Hi Pierre,

Thanks for the draft update.  Now I have two questions:

prefixes of size 64 are RECOMMENDED.

Why is this length recommended?  I think it may be because of Ethernet?

Maybe it would be advantageous to not make any recommendation on the prefix length. Some times this may develop into a barrier beyond which it will be hard to go.

The other question is about the assumed capability to decide non between prefixes, such as to detect collisions. Do you think it is possible to decide equality between prefixes? I rather think prefixes have a more refined relationship than just equal/not-equal - e.g. they are also aggregated.

If Router1 advertises P1/64 and Router2 P2/65 aggregated in P1 do you think a 'collision' could be detected? I doubt we have such an algorithm somewhere.

Alex



Le 30/06/2014 17:18, Pierre Pfister a écrit :
Hello group,

I’d like to inform you about the changes made in the two last 
homenet-prefix-assignment updates.

http://tools.ietf.org/html/draft-pfister-homenet-prefix-assignment-02

The changes are mostly about fixing typos, but a few technical changes have 
been made as well (based on the experience gained from the implementation of 
the Prefix Assignment Algorithm over HNCP).


  — Changes between 00 and 01

- If a Delegated Prefix is included in another Delegated Prefix, it is ignored. 
This is intended to improve support for non-homenet routers that provide prefix 
sub-delegation. That way, sub-delegated prefixes are ignored.

- Adding network leader definition (The router with the highest identifier).

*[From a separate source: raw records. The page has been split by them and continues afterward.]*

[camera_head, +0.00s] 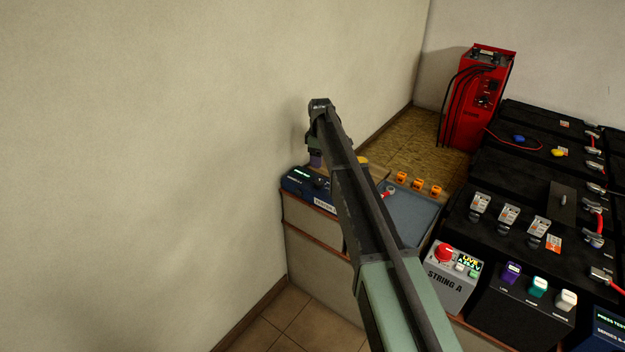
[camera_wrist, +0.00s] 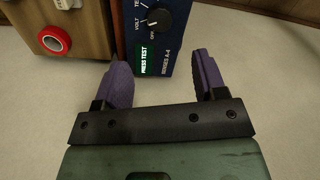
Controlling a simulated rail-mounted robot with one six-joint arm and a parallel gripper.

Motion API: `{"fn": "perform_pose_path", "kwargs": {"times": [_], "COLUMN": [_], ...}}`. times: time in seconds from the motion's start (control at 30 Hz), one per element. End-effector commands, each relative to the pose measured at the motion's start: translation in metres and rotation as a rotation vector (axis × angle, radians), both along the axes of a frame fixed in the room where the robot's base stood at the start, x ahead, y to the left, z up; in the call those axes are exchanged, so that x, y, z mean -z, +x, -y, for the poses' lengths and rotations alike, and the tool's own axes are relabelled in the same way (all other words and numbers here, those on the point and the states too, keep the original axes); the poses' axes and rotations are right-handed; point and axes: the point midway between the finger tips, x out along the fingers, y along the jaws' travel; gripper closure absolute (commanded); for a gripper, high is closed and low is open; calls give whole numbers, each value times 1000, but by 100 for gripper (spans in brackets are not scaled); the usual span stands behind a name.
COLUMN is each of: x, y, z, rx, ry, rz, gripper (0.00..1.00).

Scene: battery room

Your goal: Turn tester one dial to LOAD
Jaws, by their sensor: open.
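A blue tester (camera_wrist: 188,40) marked SERIES A stands at the top of the wrist view, with a lit green PRESS TEST screen (camera_wrist: 155,60). Its round black dial (camera_wrist: 158,18) has VOLT and OFF printed around it; other marks are cut off, and I cannot tell its setting surely. The tester (camera_head: 300,184) also shows in the head view, partly behind my arm. My gripper (camera_wrist: 162,64) has purple fingers spread apart with nothing between them. The fingers are short of the dial and appear apart from the tester. In the head view, my arm hides most of my gripper.
Another blue tester (camera_head: 608,328) sits at the lower right. A STRING A box (camera_head: 450,283), black batteries (camera_head: 515,180) and a red charger (camera_head: 480,100) lie to the right. The wall is close on the left.

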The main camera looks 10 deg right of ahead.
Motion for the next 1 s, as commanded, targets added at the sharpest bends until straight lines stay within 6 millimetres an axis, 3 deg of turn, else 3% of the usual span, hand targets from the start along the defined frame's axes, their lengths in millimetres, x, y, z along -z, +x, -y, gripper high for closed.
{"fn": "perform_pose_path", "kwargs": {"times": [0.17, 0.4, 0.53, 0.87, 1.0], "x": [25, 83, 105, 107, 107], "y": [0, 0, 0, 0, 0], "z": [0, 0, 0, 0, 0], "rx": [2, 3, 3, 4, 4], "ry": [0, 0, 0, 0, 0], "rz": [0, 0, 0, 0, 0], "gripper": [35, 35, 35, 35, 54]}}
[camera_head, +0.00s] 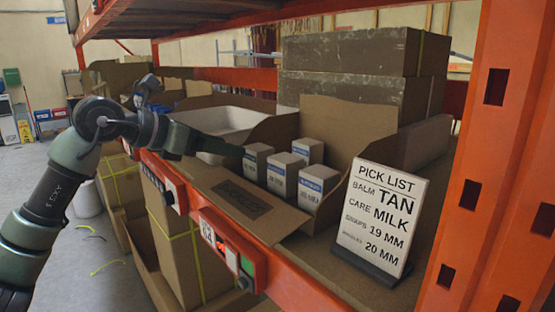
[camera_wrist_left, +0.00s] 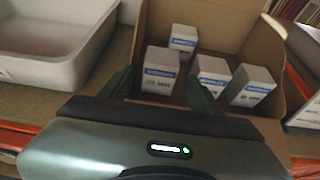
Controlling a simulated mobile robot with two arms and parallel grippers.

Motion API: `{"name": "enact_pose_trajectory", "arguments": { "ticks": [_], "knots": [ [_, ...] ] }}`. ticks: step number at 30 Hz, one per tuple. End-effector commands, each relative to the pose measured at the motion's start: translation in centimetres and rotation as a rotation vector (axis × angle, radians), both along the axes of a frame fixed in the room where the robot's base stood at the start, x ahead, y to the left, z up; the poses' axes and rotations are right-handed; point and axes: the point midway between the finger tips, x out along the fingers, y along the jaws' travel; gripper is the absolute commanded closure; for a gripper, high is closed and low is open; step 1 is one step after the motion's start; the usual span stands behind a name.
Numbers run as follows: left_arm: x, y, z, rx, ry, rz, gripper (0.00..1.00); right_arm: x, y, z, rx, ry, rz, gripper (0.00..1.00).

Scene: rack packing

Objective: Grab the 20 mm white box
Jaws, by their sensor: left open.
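Several small white boxes with blue label bands stand upright in an open cardboard bin (camera_head: 345,125) on the shelf. The front-left box (camera_wrist_left: 158,76) in the left wrist view has small print that seems to read 20 MM. It probably matches the leftmost box (camera_head: 257,163) in the head view. My left gripper (camera_wrist_left: 160,88) is open, its dark fingers on either side of that box's near side, with no grip visible. In the head view the left gripper (camera_head: 236,150) reaches in from the left at the bin. My right gripper is in neither view.
Other white boxes (camera_wrist_left: 213,76) stand close behind and right of the front-left one. A white tray (camera_head: 215,122) sits left of the bin. A pick list sign (camera_head: 383,215) stands right. Orange rack beams (camera_head: 290,285) and an upright (camera_head: 490,170) frame the shelf.

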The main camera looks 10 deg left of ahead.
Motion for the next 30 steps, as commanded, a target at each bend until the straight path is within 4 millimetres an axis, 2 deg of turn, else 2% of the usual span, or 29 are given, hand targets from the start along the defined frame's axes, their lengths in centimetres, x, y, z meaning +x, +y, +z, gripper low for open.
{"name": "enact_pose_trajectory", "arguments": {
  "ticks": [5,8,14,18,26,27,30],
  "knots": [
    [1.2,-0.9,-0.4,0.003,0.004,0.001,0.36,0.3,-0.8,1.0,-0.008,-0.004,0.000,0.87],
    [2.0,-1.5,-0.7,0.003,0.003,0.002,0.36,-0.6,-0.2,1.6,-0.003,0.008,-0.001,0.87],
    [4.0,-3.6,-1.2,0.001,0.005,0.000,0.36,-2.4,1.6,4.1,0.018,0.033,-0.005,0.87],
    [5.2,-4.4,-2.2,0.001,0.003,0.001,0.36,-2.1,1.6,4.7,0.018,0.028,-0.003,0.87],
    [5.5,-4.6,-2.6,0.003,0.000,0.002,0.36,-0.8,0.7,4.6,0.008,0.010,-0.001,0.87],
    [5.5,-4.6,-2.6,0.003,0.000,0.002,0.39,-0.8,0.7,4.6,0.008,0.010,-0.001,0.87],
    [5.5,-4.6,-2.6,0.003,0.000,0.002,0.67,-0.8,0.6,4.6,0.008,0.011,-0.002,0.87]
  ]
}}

- Add a section about DHCPv6 downstream prefix delegation. For downstream 
RFC7084 routers support.

- Adding Delegated Prefix deprecation procedure in order to differentiate 
prefix deprecation and node disconnection. When a node disconnect, the DPs 
advertised by this node may be kept some time (depending on the DP's 
lifetimes). But if a DP is actively deprecated, nodes must stop using it 
immediately.


  — Changes between 01 and 02

- Designated router election can make use of the information provided by the 
flooding protocol (i.e. when no router is designated yet, only the highest 
router id present on the link can become designated).

- New implementation guideline in appendix concerning "prefix waste avoidance". 
It proposes an algorithm that provides a good trade-of between randomness, 
pseudo-randomness and prefix selection efficiency.